§ **DIRECTIONS**
Select each line where the word "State" appears.

§ **Stored entries**
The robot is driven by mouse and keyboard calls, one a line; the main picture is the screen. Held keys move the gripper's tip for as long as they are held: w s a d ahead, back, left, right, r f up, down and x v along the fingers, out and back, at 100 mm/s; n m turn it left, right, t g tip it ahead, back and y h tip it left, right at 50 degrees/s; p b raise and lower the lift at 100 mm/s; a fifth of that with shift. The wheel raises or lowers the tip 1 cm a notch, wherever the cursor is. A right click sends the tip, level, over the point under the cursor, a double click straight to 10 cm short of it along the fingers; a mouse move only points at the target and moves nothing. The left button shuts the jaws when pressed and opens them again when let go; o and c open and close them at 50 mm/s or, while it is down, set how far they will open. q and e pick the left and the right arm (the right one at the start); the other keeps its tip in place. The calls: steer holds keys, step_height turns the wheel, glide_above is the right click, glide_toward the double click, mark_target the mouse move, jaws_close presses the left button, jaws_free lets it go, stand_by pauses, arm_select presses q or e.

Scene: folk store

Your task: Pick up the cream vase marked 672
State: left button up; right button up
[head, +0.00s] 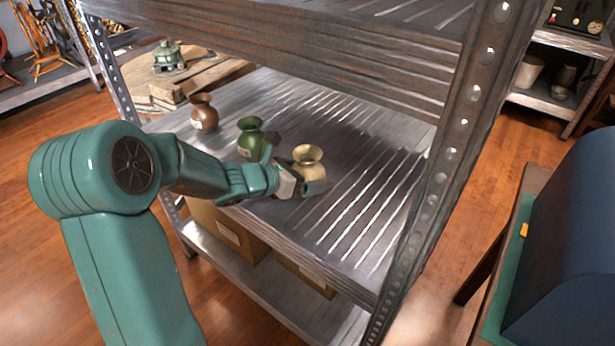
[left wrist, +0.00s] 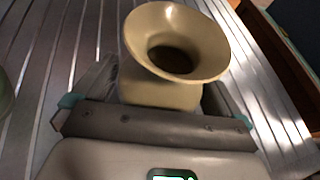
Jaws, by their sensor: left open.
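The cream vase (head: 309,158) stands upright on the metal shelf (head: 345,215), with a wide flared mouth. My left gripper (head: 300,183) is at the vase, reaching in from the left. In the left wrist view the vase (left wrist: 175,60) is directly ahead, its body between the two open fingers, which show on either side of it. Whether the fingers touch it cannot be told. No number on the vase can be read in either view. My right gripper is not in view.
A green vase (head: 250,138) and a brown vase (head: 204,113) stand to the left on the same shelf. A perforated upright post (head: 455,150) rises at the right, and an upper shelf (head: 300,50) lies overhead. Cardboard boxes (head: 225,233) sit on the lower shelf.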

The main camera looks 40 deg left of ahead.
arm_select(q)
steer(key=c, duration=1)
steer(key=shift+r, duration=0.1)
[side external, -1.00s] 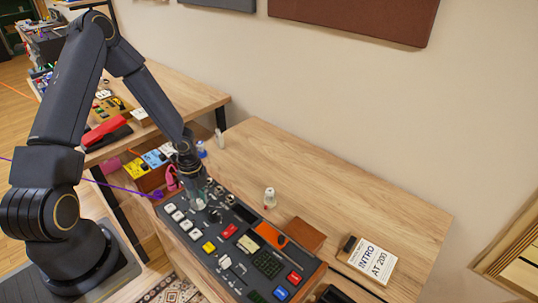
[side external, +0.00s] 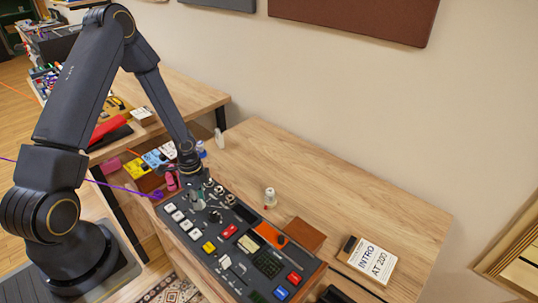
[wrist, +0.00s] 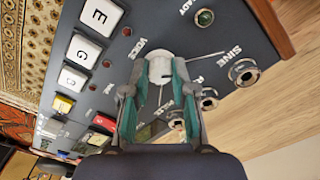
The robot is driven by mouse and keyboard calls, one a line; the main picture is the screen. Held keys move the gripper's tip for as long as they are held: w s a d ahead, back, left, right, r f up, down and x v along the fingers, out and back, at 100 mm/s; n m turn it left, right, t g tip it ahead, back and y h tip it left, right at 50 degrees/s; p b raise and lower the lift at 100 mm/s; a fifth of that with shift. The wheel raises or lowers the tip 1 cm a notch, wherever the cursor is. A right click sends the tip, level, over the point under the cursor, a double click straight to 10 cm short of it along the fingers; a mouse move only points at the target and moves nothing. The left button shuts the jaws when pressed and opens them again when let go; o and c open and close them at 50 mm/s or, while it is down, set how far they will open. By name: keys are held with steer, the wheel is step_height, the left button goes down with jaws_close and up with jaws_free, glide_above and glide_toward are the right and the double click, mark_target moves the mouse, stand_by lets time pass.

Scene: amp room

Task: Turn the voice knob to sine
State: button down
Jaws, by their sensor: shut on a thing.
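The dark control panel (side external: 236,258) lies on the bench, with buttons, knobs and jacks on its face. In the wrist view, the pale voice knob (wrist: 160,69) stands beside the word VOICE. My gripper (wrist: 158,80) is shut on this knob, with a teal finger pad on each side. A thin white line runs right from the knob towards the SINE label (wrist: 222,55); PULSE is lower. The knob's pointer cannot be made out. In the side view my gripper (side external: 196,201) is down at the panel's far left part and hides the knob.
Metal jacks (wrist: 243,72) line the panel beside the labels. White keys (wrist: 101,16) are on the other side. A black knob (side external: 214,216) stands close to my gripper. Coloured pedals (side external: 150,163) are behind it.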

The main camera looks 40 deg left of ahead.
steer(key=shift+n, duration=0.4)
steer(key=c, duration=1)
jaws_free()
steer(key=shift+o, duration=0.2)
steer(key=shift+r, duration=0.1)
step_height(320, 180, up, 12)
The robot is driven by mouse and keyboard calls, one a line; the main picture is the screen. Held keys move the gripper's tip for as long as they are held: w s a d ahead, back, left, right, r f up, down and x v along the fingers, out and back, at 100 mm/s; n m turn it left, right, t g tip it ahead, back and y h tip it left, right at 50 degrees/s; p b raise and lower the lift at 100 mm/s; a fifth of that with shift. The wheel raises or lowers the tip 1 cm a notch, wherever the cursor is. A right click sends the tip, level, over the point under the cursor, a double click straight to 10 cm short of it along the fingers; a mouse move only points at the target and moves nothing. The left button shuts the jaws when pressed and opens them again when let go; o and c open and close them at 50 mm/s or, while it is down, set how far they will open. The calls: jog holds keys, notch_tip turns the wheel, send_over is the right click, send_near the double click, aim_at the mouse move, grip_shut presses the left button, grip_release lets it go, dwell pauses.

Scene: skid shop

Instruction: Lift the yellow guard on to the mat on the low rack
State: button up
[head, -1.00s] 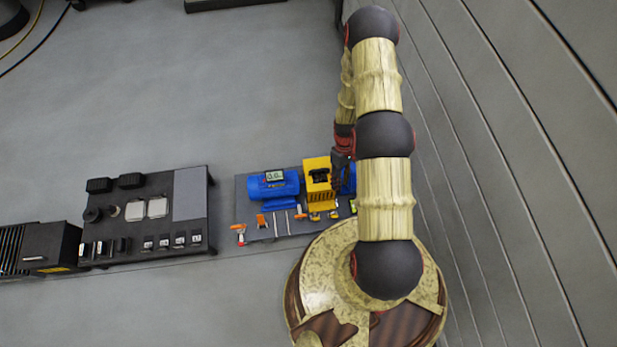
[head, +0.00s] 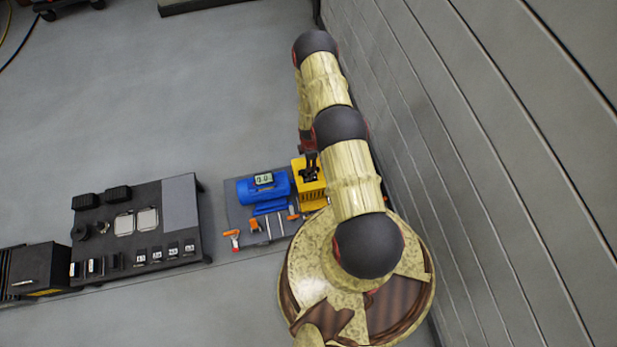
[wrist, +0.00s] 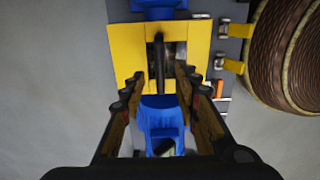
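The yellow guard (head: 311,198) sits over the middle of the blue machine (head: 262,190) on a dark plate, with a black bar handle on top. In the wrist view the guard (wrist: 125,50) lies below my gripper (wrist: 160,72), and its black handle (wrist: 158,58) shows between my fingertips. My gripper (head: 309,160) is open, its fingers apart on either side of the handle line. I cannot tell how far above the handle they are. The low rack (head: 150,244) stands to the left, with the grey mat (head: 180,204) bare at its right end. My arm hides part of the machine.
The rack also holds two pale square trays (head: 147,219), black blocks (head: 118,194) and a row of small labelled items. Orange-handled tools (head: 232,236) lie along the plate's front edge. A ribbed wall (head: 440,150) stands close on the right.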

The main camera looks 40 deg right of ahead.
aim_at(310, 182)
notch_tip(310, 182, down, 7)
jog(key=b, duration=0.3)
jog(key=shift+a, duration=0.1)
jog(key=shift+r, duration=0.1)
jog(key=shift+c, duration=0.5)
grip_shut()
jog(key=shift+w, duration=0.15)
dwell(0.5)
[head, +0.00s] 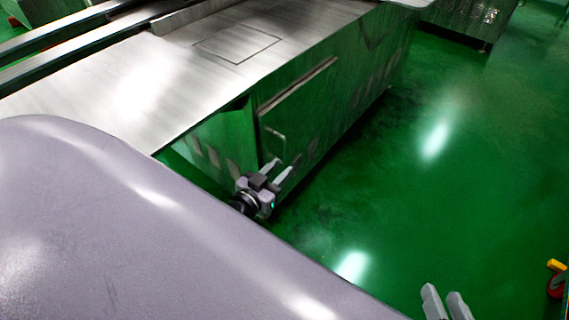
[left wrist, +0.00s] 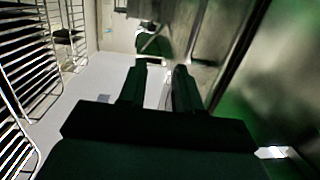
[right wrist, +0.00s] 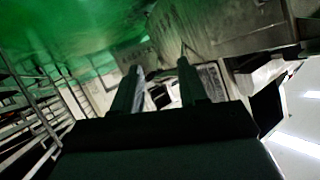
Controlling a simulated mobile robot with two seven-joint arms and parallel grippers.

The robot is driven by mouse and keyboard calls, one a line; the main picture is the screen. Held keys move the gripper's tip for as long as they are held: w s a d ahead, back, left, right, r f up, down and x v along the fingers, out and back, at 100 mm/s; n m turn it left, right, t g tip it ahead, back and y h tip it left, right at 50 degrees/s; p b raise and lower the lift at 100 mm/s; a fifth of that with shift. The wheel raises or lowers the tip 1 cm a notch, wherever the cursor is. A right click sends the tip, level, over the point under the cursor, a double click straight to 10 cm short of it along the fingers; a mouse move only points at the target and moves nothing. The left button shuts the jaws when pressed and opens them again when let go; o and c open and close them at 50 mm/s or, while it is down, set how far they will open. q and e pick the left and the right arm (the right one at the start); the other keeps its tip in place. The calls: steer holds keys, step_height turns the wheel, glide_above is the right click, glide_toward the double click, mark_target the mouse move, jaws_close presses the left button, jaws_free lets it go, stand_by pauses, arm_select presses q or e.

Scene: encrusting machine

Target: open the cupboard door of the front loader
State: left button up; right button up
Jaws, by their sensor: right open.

§ **FINISHED ANSWER**
State: left button up; right button up
State: button down
State: button up
State: left button up; right button up

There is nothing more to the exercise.